Essential to all of this, Cuba’s President said, will be the strengthening of accounting, accountability and “overcoming the inertia of the tired”. He also signalled that the measures proposed, which he said are inter-related, may have to be adapted, and if successful could lead to further reforms.
The proposals still must be formally considered by the country’s National Assembly and its commissions when they meet this month.
A new approach to economic management
In his published remarks which appeared under the headline ‘Update of the Cuban Socialist Model’, Cuba’s President set out a peculiarly Cuban economic model that mixes incentives, market forces, expert advice, currency reform, and decentralised and managerially led decision making, with exhortation, social commitment, accounting and centralised planning.
The approach appears to break decisively with the concept of a top-down centrally directed socialist economy in favour of one that is still socially oriented but managed within a plan derived from bottom-up inputs and decentralised and more liberal decision making.
In a Cuban context this would appear to represent a significant step towards freeing the market by devolving decision making to managers, enterprises and collectives in ways that enable both the state and all state workers to benefit from success.
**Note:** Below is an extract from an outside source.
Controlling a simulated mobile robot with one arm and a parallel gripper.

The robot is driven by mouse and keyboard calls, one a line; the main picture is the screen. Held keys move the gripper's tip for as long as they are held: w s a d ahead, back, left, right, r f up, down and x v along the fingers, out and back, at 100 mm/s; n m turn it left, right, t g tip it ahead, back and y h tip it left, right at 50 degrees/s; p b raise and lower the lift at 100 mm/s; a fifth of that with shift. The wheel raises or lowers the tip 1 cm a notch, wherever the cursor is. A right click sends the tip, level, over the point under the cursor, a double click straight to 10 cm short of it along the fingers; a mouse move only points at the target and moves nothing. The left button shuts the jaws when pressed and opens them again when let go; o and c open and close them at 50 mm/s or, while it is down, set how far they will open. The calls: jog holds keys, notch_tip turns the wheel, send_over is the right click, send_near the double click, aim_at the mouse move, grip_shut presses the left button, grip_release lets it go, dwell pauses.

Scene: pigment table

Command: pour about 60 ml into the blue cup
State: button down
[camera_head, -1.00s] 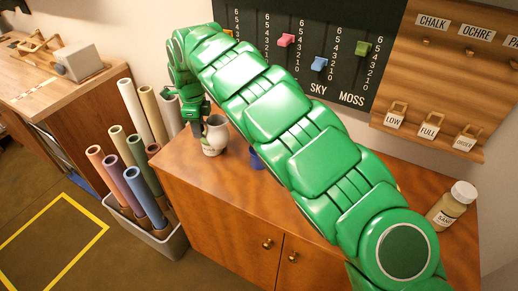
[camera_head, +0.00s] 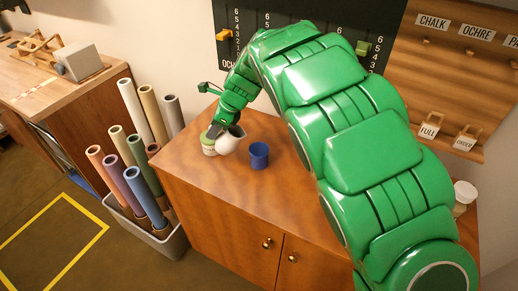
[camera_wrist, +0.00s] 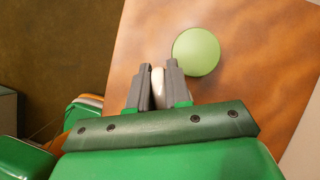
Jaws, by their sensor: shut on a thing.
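The blue cup (camera_head: 259,156) stands upright on the brown cabinet top, right of the pitcher. My gripper (camera_head: 219,131) is shut on the handle of a white pitcher (camera_head: 231,142). The pitcher looks tilted toward the right, its mouth up and to the right, and apart from the cup. In the wrist view the jaws (camera_wrist: 158,88) close on the pale handle (camera_wrist: 158,87); the pitcher's body is hidden there. No stream of liquid shows, and the insides of pitcher and cup cannot be made out. The cup is not in the wrist view.
A jar with a green lid (camera_head: 208,138) stands just left of the pitcher; its lid (camera_wrist: 196,51) shows close to the jaws. A bin of paper rolls (camera_head: 160,235) stands left of the cabinet (camera_head: 215,225). A pale-lidded jar (camera_head: 464,193) is partly behind my arm. The front cabinet top is clear.

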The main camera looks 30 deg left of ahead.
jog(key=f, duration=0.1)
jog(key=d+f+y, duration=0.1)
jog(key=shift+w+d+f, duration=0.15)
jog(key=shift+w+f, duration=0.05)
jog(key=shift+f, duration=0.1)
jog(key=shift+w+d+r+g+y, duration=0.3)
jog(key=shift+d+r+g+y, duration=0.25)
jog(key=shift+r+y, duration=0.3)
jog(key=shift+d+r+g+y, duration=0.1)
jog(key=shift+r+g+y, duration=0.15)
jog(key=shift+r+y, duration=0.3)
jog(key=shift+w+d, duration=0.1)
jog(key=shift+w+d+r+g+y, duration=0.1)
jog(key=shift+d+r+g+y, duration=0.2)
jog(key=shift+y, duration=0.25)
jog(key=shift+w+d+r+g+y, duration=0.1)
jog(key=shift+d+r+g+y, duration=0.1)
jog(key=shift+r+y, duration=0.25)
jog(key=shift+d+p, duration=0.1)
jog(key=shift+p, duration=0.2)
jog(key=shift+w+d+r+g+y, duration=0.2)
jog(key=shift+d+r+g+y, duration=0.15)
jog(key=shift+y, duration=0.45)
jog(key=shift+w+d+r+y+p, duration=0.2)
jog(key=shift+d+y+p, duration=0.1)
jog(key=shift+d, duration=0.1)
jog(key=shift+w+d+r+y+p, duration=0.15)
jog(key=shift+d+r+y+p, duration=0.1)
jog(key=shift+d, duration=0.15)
Put another way, the proposed system incentivises those in the state economy to take decisions, take responsibility for their actions and benefit from them within certain limits, rather than just trying to meet unambitious or over ambitious targets determined by bureaucrats.
How well Cubans adapt to this, if the country can overcome its initiative-stifling bureaucracy and dated structures, and whether influential conservatives within the higher reaches of the Cuban Government and Communist Party allow such changes to become irreversible, remains to be seen.